#### Record set

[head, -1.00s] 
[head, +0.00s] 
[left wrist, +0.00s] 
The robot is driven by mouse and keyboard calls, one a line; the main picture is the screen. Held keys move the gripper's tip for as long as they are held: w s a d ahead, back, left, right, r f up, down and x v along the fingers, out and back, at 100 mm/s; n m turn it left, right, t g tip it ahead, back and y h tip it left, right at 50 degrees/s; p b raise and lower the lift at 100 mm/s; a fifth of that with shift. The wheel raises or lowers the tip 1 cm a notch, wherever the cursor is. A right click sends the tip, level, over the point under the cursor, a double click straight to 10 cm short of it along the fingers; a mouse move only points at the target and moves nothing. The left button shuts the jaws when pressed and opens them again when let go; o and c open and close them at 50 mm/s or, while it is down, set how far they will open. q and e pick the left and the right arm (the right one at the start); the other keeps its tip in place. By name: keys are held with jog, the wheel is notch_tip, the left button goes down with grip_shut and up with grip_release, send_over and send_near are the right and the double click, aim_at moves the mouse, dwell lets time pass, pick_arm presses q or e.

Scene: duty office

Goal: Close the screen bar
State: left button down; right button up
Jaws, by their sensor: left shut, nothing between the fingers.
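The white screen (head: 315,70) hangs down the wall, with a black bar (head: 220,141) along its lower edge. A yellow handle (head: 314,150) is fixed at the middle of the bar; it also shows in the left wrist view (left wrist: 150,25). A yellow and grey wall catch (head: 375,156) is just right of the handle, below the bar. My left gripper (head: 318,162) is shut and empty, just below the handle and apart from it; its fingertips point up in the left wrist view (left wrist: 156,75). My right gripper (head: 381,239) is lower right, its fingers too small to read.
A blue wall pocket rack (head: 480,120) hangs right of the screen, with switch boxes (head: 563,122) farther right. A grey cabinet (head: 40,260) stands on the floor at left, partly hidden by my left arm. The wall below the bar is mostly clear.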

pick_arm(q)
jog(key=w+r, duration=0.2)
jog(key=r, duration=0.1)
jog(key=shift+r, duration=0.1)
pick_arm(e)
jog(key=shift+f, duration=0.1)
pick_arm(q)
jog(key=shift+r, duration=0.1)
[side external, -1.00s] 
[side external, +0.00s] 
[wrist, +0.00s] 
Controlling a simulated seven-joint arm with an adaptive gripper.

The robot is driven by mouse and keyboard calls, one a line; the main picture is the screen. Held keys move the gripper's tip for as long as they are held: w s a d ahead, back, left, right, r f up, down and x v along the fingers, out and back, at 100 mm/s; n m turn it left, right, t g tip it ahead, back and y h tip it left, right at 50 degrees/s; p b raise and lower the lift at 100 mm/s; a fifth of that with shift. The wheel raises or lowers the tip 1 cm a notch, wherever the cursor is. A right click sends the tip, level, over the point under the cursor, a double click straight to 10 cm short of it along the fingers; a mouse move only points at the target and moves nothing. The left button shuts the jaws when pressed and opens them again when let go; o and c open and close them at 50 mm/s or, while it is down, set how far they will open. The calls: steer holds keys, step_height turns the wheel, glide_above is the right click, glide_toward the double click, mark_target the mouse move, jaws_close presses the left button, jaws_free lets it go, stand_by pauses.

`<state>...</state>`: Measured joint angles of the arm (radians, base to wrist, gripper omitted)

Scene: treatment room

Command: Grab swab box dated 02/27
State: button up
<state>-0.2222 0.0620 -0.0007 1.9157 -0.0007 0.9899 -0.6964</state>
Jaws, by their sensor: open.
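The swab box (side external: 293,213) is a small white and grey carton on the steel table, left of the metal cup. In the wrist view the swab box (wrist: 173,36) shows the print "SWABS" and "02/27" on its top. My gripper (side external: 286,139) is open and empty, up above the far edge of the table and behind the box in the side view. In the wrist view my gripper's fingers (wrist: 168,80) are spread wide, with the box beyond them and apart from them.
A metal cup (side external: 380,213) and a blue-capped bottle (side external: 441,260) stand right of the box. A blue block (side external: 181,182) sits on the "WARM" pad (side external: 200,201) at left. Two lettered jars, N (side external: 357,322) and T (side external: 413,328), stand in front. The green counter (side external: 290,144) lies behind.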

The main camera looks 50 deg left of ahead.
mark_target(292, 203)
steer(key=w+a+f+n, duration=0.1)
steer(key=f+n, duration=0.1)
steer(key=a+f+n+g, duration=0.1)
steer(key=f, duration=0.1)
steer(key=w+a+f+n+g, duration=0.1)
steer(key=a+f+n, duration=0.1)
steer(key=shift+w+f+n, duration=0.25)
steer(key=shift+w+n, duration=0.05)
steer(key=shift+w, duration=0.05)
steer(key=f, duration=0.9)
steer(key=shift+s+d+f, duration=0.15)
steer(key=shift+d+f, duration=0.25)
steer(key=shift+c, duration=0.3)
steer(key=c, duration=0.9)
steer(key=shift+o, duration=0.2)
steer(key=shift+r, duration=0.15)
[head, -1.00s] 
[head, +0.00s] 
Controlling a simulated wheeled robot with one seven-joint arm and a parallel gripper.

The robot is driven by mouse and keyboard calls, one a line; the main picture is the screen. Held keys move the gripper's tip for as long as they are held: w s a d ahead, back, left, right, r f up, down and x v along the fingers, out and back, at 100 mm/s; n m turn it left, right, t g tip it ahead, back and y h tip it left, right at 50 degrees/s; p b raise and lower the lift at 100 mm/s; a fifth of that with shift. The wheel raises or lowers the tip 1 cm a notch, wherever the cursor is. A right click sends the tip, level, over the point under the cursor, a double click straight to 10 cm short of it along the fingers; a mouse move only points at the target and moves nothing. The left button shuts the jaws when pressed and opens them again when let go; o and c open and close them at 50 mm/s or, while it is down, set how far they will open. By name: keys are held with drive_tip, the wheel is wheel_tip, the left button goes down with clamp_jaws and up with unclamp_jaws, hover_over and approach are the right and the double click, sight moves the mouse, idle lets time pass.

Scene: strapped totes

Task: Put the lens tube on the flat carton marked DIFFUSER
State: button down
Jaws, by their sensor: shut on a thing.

########

**Set exercise:**
Exactly reproduce every record.

**Exercise output:**
[head, -1.00s] 
[head, +0.00s] 
[left wrist, +0.00s] 
The robot is driven by mouse and keyboard calls, one a line; the main picture is the screen. Held keys move the gripper's tip for as long as they are held: w s a d ahead, back, left, right, r f up, down and x v along the fingers, out and back, at 100 mm/s; n m turn it left, right, t g tip it ahead, back and y h tip it left, right at 50 degrees/s; p b raise and lower the lift at 100 mm/s; a fifth of that with shift. The wheel raises or lowers the tip 1 cm a notch, wherever the cursor is. A right click sends the tip, level, over the point under the cursor, a double click straight to 10 cm short of it along the fingers; a mouse move only points at the target and moves nothing. The left button shuts the jaws when pressed and opens them again when let go; o and c open and close them at 50 mm/s or, while it is down, set how far they will open. q and e pick the left and the right arm (the right one at the start); the other keeps its tip in place. By name: keys are held with jog, the wheel is notch_tip, the left button goes down with grip_shut and up with grip_release, send_over and send_near are the right and the double click, aim_at moves the mouse, dwell lets time pass, pick_arm presses q or e.

Scene: duty office

Goal: Close the screen bar
State: left button down; right button up
Jaws, by their sensor: left shut, nothing between the fingers.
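The white screen (head: 315,70) hangs down the wall, with a black bar (head: 220,141) along its lower edge. A yellow handle (head: 314,150) is fixed at the middle of the bar; it also shows in the left wrist view (left wrist: 150,25). A yellow and grey wall catch (head: 375,156) is just right of the handle, below the bar. My left gripper (head: 318,162) is shut and empty, just below the handle and apart from it; its fingertips point up in the left wrist view (left wrist: 156,75). My right gripper (head: 381,239) is lower right, its fingers too small to read.
A blue wall pocket rack (head: 480,120) hangs right of the screen, with switch boxes (head: 563,122) farther right. A grey cabinet (head: 40,260) stands on the floor at left, partly hidden by my left arm. The wall below the bar is mostly clear.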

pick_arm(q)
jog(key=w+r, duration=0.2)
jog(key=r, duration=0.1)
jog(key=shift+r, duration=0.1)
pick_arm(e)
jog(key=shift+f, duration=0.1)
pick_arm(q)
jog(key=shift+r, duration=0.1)
[side external, -1.00s] 
[side external, +0.00s] 
[wrist, +0.00s] 
Controlling a simulated seven-joint arm with an adaptive gripper.

The robot is driven by mouse and keyboard calls, one a line; the main picture is the screen. Held keys move the gripper's tip for as long as they are held: w s a d ahead, back, left, right, r f up, down and x v along the fingers, out and back, at 100 mm/s; n m turn it left, right, t g tip it ahead, back and y h tip it left, right at 50 degrees/s; p b raise and lower the lift at 100 mm/s; a fifth of that with shift. The wheel raises or lowers the tip 1 cm a notch, wherever the cursor is. A right click sends the tip, level, over the point under the cursor, a double click straight to 10 cm short of it along the fingers; a mouse move only points at the target and moves nothing. The left button shuts the jaws when pressed and opens them again when let go; o and c open and close them at 50 mm/s or, while it is down, set how far they will open. The calls: steer holds keys, step_height turns the wheel, glide_above is the right click, glide_toward the double click, mark_target the mouse move, jaws_close presses the left button, jaws_free lets it go, stand_by pauses.

`<state>...</state>`: Measured joint angles of the arm (radians, base to wrist, gripper omitted)

Scene: treatment room

Command: Grab swab box dated 02/27
State: button up
<state>-0.2222 0.0620 -0.0007 1.9157 -0.0007 0.9899 -0.6964</state>
Jaws, by their sensor: open.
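The swab box (side external: 293,213) is a small white and grey carton on the steel table, left of the metal cup. In the wrist view the swab box (wrist: 173,36) shows the print "SWABS" and "02/27" on its top. My gripper (side external: 286,139) is open and empty, up above the far edge of the table and behind the box in the side view. In the wrist view my gripper's fingers (wrist: 168,80) are spread wide, with the box beyond them and apart from them.
A metal cup (side external: 380,213) and a blue-capped bottle (side external: 441,260) stand right of the box. A blue block (side external: 181,182) sits on the "WARM" pad (side external: 200,201) at left. Two lettered jars, N (side external: 357,322) and T (side external: 413,328), stand in front. The green counter (side external: 290,144) lies behind.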

The main camera looks 50 deg left of ahead.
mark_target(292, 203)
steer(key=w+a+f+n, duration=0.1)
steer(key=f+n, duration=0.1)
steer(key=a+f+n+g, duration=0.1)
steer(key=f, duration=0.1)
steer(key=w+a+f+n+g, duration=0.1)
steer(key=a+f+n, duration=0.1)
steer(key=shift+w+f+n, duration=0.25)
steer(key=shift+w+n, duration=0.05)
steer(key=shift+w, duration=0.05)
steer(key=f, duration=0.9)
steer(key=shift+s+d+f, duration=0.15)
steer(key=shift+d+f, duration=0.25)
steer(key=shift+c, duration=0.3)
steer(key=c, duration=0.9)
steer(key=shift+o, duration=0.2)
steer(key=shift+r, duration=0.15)
[head, -1.00s] 
[head, +0.00s] 
Controlling a simulated wheeled robot with one seven-joint arm and a parallel gripper.

The robot is driven by mouse and keyboard calls, one a line; the main picture is the screen. Held keys move the gripper's tip for as long as they are held: w s a d ahead, back, left, right, r f up, down and x v along the fingers, out and back, at 100 mm/s; n m turn it left, right, t g tip it ahead, back and y h tip it left, right at 50 degrees/s; p b raise and lower the lift at 100 mm/s; a fifth of that with shift. The wheel raises or lowers the tip 1 cm a notch, wherever the cursor is. A right click sends the tip, level, over the point under the cursor, a double click straight to 10 cm short of it along the fingers; a mouse move only points at the target and moves nothing. The left button shuts the jaws when pressed and opens them again when let go; o and c open and close them at 50 mm/s or, while it is down, set how far they will open. By name: keys are held with drive_tip, the wheel is wheel_tip, the left button goes down with clamp_jaws and up with unclamp_jaws, hover_over and approach are the right and the double click, sight moves the mouse, idle lets time pass.

Scene: strapped totes

Task: Put the lens tube on the flat carton marked DIFFUSER
State: button down
Jaws, by their sensor: shut on a thing.

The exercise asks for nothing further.